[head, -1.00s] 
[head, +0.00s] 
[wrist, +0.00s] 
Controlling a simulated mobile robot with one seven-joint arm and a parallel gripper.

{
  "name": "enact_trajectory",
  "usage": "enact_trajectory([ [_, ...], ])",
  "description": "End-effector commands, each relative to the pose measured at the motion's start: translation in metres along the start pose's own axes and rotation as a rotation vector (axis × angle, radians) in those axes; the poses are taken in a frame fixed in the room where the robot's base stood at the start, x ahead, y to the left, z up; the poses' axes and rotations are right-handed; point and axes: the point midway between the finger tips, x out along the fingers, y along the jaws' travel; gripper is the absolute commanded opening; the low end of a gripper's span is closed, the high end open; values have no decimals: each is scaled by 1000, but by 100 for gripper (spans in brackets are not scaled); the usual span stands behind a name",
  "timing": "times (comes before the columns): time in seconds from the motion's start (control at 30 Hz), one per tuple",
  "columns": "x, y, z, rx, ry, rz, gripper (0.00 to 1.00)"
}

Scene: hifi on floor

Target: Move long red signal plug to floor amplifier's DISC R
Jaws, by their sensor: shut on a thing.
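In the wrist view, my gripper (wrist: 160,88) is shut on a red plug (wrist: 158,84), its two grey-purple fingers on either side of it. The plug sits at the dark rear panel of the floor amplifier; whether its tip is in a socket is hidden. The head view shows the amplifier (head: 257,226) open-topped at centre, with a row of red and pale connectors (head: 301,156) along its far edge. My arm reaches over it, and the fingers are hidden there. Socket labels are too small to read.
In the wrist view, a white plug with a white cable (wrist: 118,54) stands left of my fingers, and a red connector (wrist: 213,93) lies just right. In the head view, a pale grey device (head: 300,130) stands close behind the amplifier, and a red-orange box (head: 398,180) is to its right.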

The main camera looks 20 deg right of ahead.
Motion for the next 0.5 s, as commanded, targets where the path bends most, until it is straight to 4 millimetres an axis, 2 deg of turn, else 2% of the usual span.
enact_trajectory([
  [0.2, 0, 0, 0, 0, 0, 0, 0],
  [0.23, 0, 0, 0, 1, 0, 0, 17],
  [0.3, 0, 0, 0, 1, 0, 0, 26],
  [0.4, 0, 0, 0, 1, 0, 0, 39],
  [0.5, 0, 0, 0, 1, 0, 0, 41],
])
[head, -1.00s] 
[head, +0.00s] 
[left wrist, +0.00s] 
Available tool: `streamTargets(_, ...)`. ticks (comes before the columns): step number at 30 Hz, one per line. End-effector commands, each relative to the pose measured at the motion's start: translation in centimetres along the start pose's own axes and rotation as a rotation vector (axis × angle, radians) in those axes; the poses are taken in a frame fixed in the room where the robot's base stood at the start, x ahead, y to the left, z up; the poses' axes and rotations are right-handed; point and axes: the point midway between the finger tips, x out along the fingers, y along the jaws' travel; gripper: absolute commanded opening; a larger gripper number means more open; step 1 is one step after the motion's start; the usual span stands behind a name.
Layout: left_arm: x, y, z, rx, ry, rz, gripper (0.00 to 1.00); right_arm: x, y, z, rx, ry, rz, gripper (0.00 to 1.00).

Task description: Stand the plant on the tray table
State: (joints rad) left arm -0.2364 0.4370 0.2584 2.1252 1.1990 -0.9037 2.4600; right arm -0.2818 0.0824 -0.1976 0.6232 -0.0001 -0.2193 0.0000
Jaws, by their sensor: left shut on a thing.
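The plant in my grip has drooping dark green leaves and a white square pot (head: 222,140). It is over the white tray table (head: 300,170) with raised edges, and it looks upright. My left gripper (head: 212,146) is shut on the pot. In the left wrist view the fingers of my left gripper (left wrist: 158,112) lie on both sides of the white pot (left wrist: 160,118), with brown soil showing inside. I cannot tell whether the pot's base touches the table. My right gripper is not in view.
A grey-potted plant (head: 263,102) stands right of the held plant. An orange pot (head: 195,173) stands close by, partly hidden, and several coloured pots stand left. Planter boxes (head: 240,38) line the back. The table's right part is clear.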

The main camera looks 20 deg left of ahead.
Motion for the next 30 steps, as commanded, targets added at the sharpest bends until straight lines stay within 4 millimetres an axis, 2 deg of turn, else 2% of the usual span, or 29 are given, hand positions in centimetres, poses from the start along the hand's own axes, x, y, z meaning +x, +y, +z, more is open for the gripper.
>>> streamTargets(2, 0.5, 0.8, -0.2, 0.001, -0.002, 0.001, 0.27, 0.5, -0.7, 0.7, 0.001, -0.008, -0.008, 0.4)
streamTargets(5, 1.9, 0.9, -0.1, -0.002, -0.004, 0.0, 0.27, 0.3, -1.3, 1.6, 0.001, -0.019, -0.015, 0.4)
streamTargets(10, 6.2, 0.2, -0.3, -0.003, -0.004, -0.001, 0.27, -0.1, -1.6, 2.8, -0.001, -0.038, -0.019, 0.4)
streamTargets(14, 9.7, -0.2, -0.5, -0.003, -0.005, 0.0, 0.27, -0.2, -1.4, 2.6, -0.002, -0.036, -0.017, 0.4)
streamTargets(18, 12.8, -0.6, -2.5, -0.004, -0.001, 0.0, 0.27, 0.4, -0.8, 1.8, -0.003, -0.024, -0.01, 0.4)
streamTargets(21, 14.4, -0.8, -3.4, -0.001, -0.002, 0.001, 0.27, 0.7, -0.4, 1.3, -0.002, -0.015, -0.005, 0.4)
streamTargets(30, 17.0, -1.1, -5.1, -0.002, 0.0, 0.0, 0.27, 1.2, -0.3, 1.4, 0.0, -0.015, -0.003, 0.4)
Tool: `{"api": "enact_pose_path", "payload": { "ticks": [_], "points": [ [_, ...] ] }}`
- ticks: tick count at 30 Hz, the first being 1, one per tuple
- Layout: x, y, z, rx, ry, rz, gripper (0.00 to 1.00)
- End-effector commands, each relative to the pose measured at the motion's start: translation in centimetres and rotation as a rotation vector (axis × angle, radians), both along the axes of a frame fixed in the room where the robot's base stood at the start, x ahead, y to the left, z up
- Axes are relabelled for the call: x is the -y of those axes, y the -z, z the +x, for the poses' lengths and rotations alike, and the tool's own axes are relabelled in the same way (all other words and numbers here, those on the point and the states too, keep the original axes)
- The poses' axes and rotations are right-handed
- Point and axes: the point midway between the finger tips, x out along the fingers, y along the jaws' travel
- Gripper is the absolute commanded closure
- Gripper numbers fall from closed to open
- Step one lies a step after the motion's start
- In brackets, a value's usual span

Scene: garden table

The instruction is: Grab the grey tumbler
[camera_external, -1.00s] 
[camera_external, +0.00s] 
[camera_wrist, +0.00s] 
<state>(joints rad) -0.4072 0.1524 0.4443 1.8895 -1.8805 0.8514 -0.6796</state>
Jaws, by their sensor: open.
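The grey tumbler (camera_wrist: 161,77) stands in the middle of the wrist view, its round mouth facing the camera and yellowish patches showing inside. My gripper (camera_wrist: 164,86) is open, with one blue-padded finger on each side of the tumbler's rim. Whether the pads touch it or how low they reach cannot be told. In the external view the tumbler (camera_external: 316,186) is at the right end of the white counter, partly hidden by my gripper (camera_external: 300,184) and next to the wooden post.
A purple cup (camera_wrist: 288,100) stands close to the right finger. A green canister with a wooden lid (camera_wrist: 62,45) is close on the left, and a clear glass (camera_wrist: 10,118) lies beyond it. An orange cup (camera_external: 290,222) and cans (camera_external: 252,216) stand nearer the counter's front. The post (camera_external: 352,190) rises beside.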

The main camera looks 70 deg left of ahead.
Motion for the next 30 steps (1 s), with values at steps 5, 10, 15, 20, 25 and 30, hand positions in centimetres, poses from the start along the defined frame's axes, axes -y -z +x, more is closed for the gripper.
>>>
##############################
(DO THIS)
Take the listing above and repeat exactly the lines from the one containing "Motion for the next 0.5" through the one containing "[left wrist, +0.00s]", both included.

(RESULT OF THIS EXERCISE)
Motion for the next 0.5 s, as commanded, targets where the path bends most, until it is straight to 4 millimetres an axis, 2 deg of turn, else 2% of the usual span.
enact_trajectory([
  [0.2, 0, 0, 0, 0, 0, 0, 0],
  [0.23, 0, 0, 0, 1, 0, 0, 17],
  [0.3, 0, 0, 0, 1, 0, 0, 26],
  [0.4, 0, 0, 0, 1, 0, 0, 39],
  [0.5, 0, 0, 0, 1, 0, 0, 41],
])
[head, -1.00s] 
[head, +0.00s] 
[left wrist, +0.00s] 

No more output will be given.